## WHAT IS NEEDED
Pick out each line containing the string "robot" and copy it.

## RECORDED INFORMATION
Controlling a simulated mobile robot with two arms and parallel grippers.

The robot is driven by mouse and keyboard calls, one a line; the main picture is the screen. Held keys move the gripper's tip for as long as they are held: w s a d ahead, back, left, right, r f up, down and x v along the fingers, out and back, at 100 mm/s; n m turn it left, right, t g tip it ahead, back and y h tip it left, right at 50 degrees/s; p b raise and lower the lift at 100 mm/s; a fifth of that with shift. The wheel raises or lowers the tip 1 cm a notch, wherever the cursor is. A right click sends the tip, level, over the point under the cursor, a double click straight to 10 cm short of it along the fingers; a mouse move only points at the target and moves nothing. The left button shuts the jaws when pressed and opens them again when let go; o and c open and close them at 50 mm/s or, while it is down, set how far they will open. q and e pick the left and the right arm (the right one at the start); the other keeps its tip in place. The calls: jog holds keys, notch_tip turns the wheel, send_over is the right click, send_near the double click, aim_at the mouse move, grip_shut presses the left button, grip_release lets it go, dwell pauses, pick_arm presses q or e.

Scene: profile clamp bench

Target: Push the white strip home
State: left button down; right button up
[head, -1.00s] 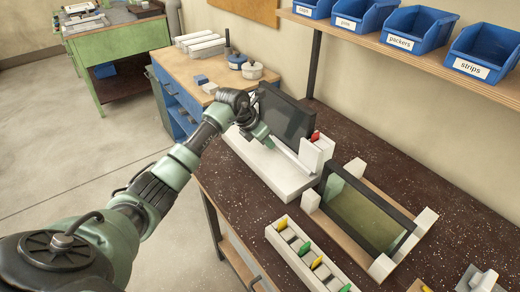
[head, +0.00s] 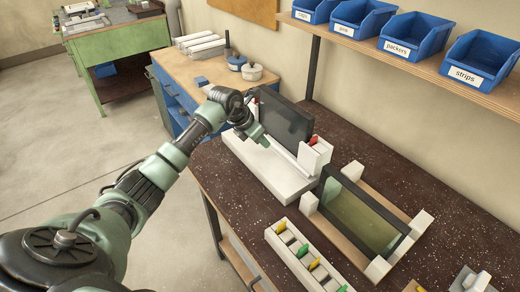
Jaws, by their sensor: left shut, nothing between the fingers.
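The clamp fixture (head: 268,178) is a long white block on the bench, with a dark upright panel (head: 284,122) along its back. A thin white strip (head: 283,151) appears to run along the panel's foot towards white end blocks (head: 313,156). A small red piece (head: 314,140) shows at those blocks. My left gripper (head: 262,140) is shut and empty, pointing down at the strip's far left end. I cannot tell whether it touches the strip, and it hides that end. My right gripper is out of view.
A dark glazed frame (head: 322,190) lies between white blocks just right of the fixture. A white rack (head: 278,237) with yellow and green pieces is in front. Blue bins, one labelled strips (head: 478,60), stand on the shelf above. Speckled bench top is free at the back right.

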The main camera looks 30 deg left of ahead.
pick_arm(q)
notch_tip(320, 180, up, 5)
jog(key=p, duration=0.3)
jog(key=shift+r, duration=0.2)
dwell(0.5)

## SOLUTION
Controlling a simulated mobile robot with two arms and parallel grippers.
The robot is driven by mouse and keyboard calls, one a line; the main picture is the screen. Held keys move the gripper's tip for as long as they are held: w s a d ahead, back, left, right, r f up, down and x v along the fingers, out and back, at 100 mm/s; n m turn it left, right, t g tip it ahead, back and y h tip it left, right at 50 degrees/s; p b raise and lower the lift at 100 mm/s; a fifth of that with shift. The wheel raises or lowers the tip 1 cm a notch, wherever the cursor is. A right click sends the tip, level, over the point under the cursor, a double click straight to 10 cm short of it along the fingers; a mouse move only points at the target and moves nothing. The left button shuts the jaws when pressed and opens them again when let go; o and c open and close them at 50 mm/s or, while it is down, set how far they will open. q and e pick the left and the right arm (the right one at the start); the other keeps its tip in place. The calls: jog holds keys, notch_tip turns the wheel, send_over is the right click, send_near the double click, aim_at the mouse move, grip_shut presses the left button, grip_release lets it go, dwell pauses, pick_arm presses q or e.

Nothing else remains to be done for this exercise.